BARBARA ACKLIN + JACKIE WILSON: DOING THEIR THING


Barbara Acklin: I Can’t Do My Thing
To Sir, With Love
From I Did It (Brunswick, 1970)

Jackie Wilson: Go Away
I Get Lonely Sometimes
From Beautiful Day (Brunswick, 1973)

If you’re looking for soul records, it’s inevitable that you’re eventually going to cross paths with Brunswick. In the R&B world, the label is best known for its association with Jackie Wilson but at various points in history, they were also home to Young Holt Unlimited, Barbara Acklin, Willie Henderson, the Chi-Lites, The Lost Generation, even Lionel Hampton, Orlando Marin and bounce/rock/skaters Vaughn Mason and Crew. (By 1973, Brunswick was also distributing Dakar, founded by Brunswick employee Carl Davis). Altogether, it’s not the most prolific catalog but it’s hard to complain about the quality of the output.

This isn’t meant to be some definitive Brunswick post but I’ve been meaning to write up these two LPs for a while now and it seemed like a good reason to at least talk a bit about the label. Acklin’s album for them is surprisingly under the radar to me. Erma Franklin’s lone Brunswick album, Soul Sister tends to be regarded better and Acklin’s Seven Days of Night (the one with “Am I the Same Girl”) is better known. But for a funk-influenced soul LP of the early ’70s, you could do far worse than I Did It which includes a stone-cold classic in “I Can’t Do My Thing.” Everything about this cut is a gem – the strings, the hard guitars, Acklin’s sweet voice floating over that funky, raucous rhythm section.
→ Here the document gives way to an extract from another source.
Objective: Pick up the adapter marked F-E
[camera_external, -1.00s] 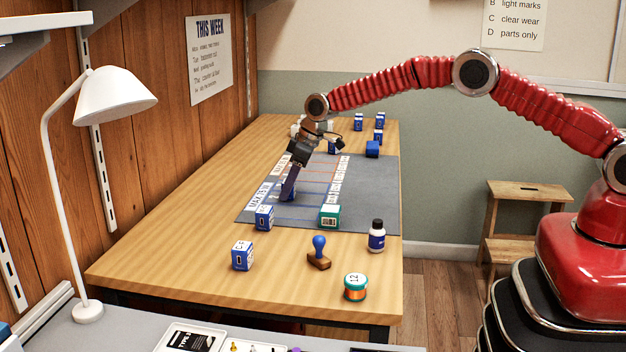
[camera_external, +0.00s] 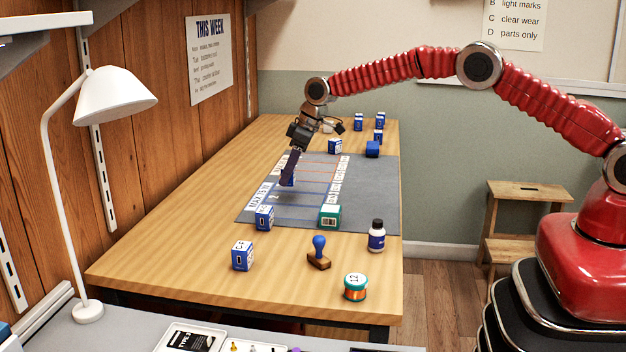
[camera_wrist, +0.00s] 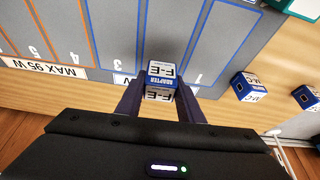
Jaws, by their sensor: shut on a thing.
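The adapter marked F-E (camera_wrist: 162,72) is a small blue and white box between my fingers in the wrist view. My gripper (camera_wrist: 158,95) is shut on it, one finger on each side. In the external view my gripper (camera_external: 288,180) hangs over the left part of the grey mat (camera_external: 378,190). Only a small blue bit of the adapter shows there beside the fingers. The adapter appears a little above the mat.
Blue boxes (camera_external: 264,217) and (camera_external: 242,255) stand near the mat's front left. A green box (camera_external: 330,216), a bottle (camera_external: 376,236), a stamp (camera_external: 319,254) and a round tin (camera_external: 355,287) stand at the front. More blue boxes (camera_external: 372,149) stand at the back.
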I was going to include “I’m Living With a Memory,” another funky soul cut but I was so drawn to hearing Acklin handle Lulu’s “To Sir, With Love” that I wanted to include it instead, just for contrast.

As for Jackie Wilson’s Beautiful Day, one could say it marked the beginning of his career decline; it was the first LP of his in nearly 3 years and within three more years, Wilson recorded his last LP. To be sure, Beautiful Day isn’t going to match up with the likes of his best years but it is interesting to hear him try to meld into the emergent R&B aesthetics of the 1970s. “I Get Lonely Sometimes” and “Go Away” could have easily one out of Philly Int’l or the pen of Barry White, only with Wilson’s incredible, signature voice bearing down on them.